Dataset rows
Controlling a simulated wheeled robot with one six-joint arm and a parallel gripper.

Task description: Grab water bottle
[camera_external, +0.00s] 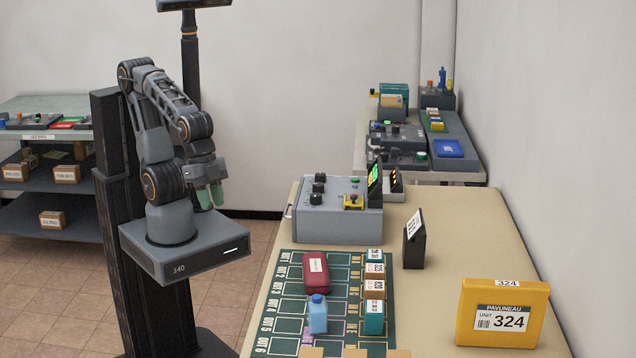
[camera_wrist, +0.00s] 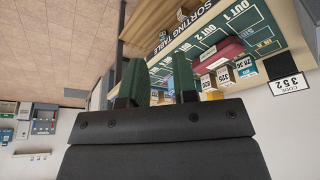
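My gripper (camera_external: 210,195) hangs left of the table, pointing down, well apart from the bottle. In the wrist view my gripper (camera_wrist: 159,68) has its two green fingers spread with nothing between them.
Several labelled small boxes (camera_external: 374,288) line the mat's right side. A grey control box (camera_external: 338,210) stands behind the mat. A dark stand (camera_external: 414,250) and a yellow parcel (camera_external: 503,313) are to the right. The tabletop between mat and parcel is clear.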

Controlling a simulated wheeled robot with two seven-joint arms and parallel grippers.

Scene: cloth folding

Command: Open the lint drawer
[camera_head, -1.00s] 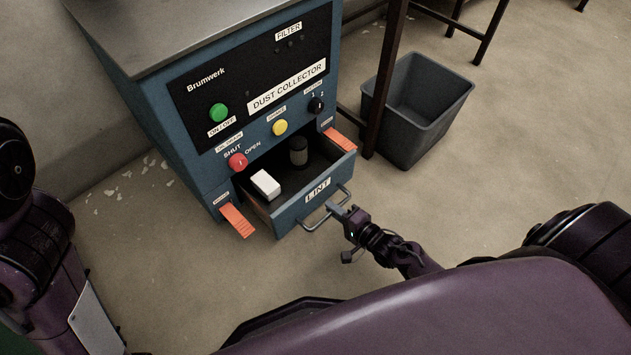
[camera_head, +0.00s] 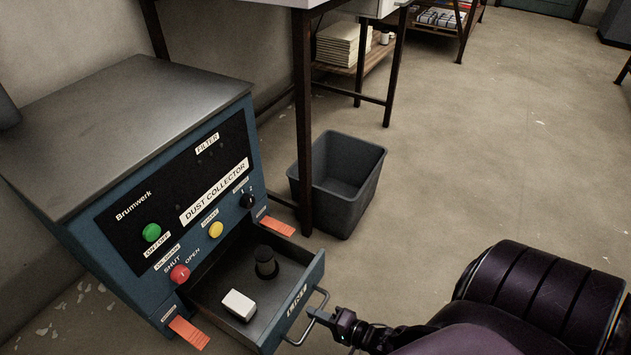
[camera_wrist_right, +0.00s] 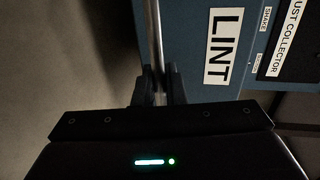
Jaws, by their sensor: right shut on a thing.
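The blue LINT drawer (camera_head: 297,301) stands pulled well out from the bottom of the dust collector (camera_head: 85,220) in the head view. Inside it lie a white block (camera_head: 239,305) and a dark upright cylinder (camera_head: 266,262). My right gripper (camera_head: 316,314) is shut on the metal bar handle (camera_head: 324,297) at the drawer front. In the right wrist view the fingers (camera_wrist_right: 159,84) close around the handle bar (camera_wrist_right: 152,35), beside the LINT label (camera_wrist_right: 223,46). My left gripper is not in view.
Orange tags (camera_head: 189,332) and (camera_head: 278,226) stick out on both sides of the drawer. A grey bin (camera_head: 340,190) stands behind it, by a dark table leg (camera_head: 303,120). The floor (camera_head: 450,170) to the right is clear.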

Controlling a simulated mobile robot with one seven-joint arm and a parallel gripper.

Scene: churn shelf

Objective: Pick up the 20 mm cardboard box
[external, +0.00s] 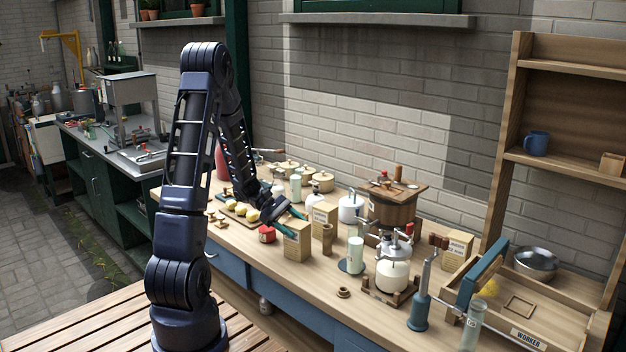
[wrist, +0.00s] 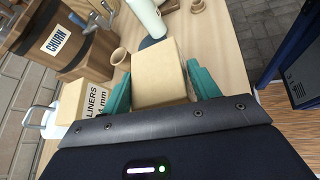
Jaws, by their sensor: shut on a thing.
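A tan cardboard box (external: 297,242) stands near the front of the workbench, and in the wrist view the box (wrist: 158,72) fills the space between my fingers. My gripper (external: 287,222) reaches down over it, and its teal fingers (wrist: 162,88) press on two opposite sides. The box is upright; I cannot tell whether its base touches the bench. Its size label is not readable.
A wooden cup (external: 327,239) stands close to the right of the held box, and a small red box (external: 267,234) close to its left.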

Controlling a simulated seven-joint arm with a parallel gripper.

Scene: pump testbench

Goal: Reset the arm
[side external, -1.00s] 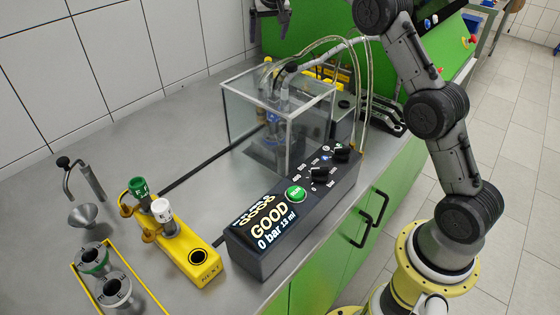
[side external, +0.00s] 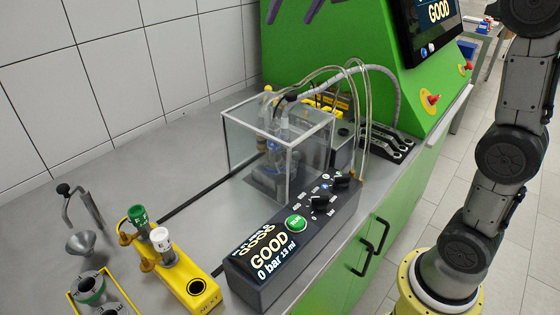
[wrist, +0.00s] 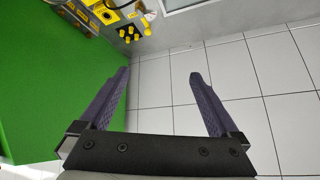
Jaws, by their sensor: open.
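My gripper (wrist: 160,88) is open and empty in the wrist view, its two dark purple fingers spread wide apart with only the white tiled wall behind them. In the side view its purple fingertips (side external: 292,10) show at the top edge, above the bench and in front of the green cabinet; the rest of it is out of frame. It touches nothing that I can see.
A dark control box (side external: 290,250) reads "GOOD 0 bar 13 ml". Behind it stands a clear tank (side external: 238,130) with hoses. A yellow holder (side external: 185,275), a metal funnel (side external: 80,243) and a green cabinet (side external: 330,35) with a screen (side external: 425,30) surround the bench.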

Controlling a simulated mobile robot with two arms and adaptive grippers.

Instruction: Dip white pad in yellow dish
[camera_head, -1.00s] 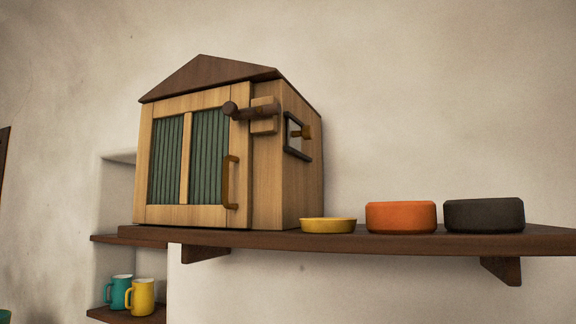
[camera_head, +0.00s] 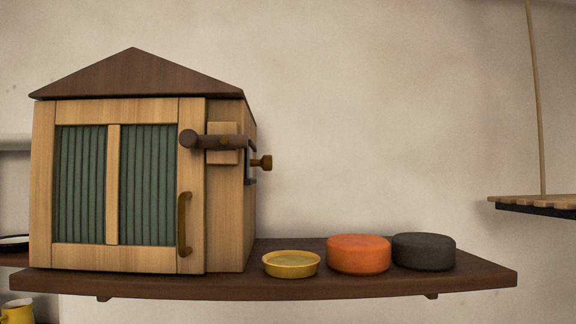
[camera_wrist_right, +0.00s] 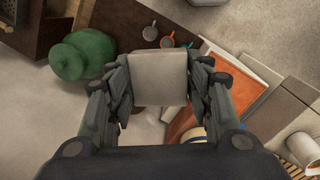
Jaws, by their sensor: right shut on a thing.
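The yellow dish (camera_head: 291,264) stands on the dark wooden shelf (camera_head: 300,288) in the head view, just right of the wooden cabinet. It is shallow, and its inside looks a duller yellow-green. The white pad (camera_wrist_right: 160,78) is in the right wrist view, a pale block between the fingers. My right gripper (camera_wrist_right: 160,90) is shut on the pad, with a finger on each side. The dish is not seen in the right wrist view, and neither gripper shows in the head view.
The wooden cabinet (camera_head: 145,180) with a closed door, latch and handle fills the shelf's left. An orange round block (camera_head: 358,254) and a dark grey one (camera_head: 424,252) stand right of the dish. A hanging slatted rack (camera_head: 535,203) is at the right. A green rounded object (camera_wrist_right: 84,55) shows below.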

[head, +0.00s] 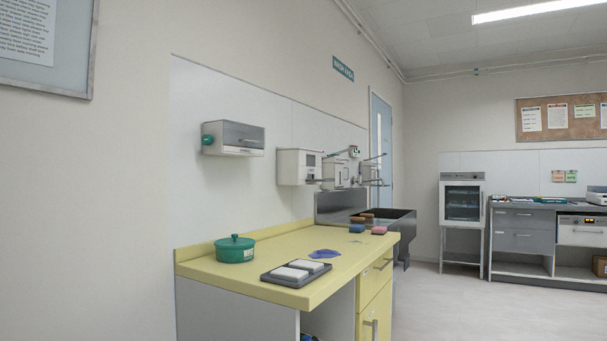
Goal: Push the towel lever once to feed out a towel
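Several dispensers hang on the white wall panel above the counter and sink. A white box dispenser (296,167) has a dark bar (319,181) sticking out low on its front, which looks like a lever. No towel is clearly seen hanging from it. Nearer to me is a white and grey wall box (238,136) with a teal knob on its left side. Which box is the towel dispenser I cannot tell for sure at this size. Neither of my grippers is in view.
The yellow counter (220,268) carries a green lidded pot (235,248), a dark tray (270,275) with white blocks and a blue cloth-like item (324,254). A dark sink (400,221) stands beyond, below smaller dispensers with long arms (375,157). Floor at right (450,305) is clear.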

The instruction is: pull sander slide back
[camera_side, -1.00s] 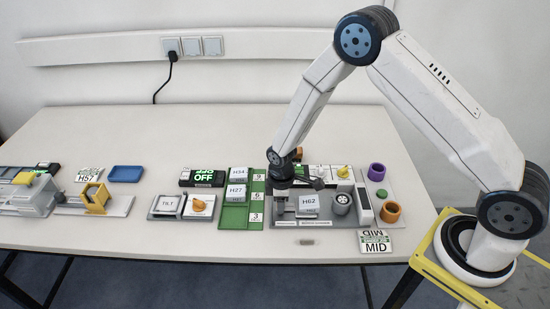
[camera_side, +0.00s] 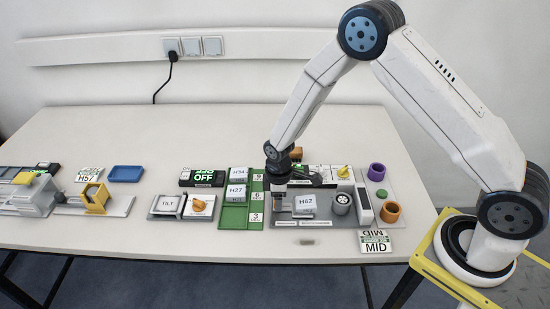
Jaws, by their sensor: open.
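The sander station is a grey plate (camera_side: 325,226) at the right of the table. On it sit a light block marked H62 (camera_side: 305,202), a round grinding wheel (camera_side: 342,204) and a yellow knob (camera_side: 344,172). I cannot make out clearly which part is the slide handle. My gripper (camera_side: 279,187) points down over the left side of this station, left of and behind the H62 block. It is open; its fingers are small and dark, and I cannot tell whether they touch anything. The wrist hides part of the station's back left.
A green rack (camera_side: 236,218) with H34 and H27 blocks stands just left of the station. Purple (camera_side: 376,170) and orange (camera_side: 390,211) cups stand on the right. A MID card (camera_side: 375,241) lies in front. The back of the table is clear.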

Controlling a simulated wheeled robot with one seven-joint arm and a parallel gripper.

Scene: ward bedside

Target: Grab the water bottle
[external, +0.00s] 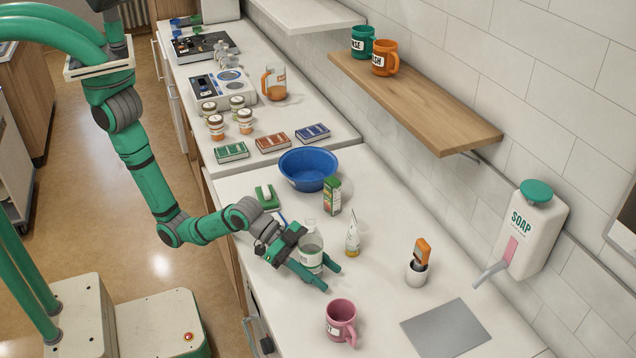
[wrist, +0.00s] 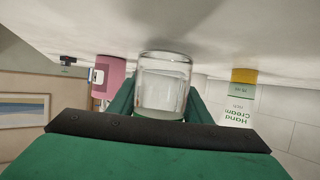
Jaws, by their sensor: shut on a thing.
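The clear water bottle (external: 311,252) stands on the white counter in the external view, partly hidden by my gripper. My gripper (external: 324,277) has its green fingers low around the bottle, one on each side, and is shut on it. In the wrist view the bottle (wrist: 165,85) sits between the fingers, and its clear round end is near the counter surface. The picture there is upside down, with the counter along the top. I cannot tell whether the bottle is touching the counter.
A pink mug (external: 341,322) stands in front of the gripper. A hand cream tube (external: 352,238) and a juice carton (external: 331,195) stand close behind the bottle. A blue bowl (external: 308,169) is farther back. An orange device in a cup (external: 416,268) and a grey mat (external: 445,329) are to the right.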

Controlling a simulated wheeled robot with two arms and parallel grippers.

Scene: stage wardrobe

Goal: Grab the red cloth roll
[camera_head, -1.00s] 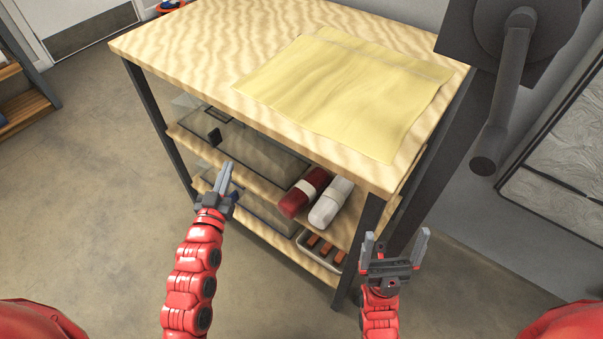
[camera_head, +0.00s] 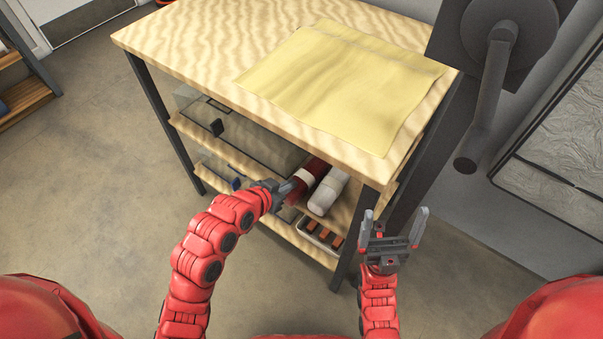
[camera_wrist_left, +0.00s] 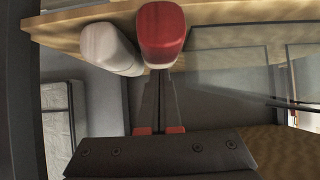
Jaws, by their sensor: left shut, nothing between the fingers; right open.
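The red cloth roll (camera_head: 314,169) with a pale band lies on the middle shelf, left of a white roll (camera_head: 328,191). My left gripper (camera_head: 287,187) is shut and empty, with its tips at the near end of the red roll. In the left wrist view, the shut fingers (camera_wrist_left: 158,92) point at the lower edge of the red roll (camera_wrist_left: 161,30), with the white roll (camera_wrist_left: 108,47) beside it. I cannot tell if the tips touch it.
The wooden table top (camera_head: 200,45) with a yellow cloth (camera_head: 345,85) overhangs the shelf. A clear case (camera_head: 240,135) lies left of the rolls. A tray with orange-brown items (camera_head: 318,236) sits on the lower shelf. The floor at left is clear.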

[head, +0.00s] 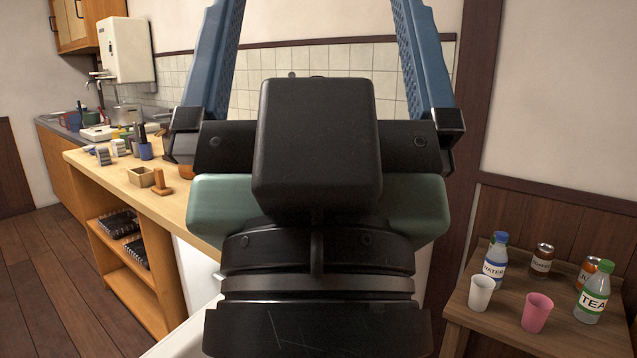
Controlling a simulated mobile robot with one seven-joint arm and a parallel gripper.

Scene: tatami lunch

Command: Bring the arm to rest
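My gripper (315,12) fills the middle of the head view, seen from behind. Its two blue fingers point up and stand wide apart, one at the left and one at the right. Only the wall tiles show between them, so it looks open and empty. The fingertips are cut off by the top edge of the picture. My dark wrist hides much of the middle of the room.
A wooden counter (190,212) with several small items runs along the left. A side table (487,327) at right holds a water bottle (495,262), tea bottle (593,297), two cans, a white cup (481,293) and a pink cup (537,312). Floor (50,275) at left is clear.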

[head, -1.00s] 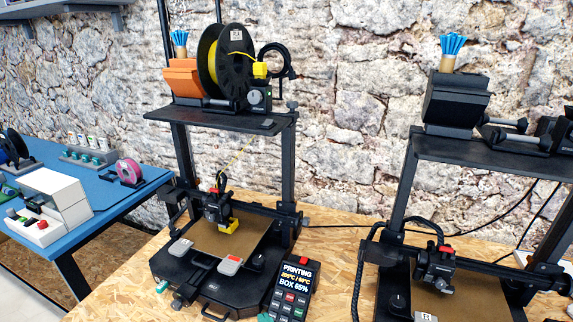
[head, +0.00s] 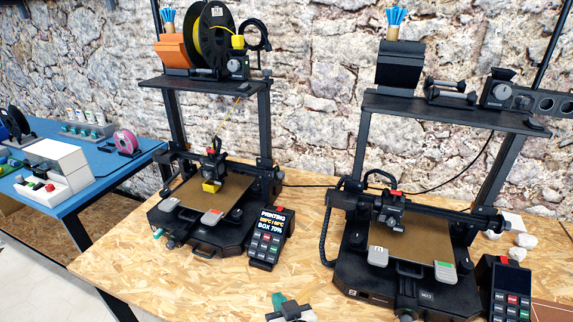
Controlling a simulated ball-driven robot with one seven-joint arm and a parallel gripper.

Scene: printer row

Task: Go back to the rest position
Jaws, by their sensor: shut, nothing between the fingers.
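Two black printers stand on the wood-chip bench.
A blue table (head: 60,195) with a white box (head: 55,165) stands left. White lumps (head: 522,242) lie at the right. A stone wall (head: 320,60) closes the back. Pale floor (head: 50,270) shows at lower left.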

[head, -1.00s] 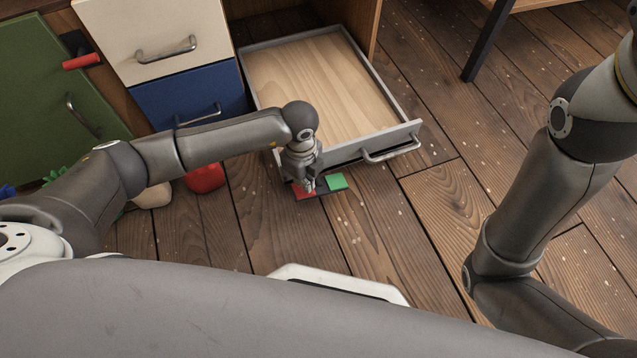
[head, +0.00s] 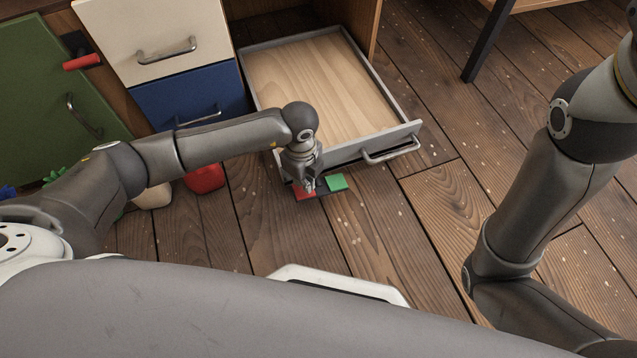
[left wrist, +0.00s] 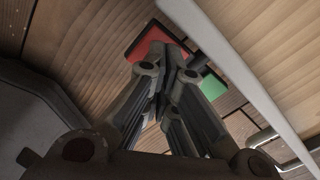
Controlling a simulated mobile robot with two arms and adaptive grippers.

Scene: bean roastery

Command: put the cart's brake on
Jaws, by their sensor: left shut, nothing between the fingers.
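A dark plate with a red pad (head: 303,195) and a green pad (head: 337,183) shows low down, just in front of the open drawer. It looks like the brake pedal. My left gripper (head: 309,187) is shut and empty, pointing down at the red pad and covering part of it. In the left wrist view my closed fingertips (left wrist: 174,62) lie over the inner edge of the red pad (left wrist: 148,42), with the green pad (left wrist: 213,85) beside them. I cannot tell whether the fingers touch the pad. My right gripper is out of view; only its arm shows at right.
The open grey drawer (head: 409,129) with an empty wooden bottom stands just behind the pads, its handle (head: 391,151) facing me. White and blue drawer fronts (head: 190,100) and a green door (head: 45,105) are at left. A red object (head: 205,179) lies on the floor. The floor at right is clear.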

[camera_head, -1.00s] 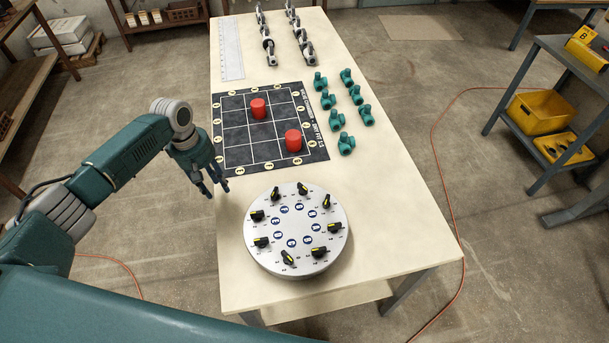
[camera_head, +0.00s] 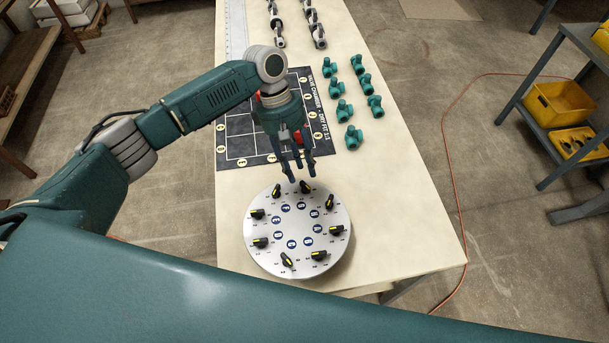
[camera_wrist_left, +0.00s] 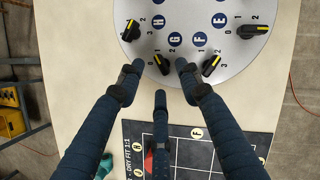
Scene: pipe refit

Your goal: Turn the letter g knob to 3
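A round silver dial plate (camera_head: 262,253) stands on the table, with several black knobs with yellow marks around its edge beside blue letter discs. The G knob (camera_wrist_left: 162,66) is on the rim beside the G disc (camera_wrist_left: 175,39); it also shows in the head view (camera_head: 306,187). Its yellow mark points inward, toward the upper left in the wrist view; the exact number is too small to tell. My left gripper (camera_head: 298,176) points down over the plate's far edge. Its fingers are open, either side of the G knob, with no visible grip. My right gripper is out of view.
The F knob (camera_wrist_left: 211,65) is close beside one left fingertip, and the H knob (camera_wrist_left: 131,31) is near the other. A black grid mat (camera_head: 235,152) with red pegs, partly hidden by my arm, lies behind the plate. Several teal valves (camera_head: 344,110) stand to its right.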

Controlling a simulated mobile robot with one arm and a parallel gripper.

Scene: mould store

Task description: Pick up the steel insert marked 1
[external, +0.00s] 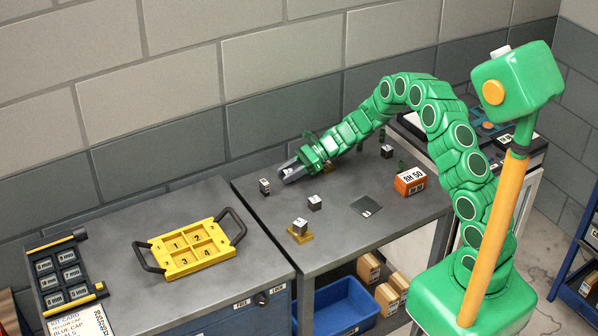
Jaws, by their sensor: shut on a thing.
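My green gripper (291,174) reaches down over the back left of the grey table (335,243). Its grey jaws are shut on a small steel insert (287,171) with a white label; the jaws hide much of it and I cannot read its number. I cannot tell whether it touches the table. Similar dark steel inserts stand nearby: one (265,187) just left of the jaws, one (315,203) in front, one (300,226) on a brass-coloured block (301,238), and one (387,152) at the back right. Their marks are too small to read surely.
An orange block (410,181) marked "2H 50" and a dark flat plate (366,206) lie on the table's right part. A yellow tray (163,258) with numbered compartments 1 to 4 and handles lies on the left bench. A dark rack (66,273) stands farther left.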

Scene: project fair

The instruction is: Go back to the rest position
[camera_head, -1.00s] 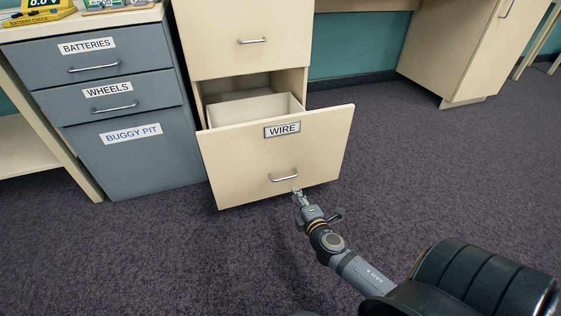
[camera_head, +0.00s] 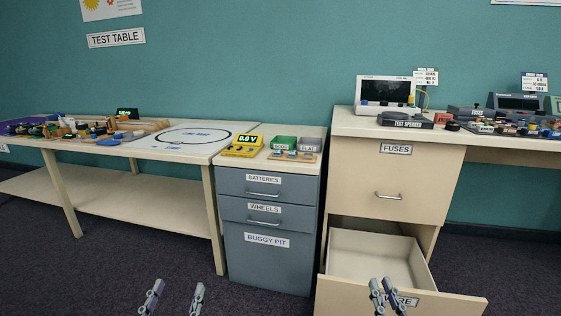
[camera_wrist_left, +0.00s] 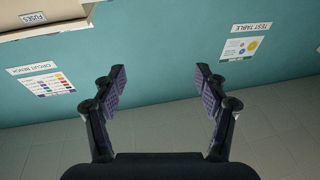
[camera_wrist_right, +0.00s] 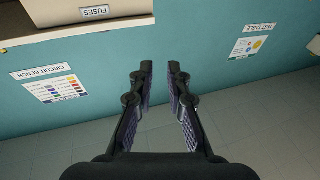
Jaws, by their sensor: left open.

• _SET EXERCISE_
Repeat only the lines from the one holding "Goal: Push the" to the one holding "[camera_side, +0.00s]", both ends included, and drop the images.

• _RESULT OF THIS TASK_
Goal: Push the towel lever once to feed out a towel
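Several dispensers hang on the white wall panel above the counter and sink. A white box dispenser (296,167) has a dark bar (319,181) sticking out low on its front, which looks like a lever. No towel is clearly seen hanging from it. Nearer to me is a white and grey wall box (238,136) with a teal knob on its left side. Which box is the towel dispenser I cannot tell for sure at this size. Neither of my grippers is in view.
The yellow counter (220,268) carries a green lidded pot (235,248), a dark tray (270,275) with white blocks and a blue cloth-like item (324,254). A dark sink (400,221) stands beyond, below smaller dispensers with long arms (375,157). Floor at right (450,305) is clear.

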The instruction is: pull sander slide back
[camera_side, -1.00s] 
[camera_side, +0.00s] 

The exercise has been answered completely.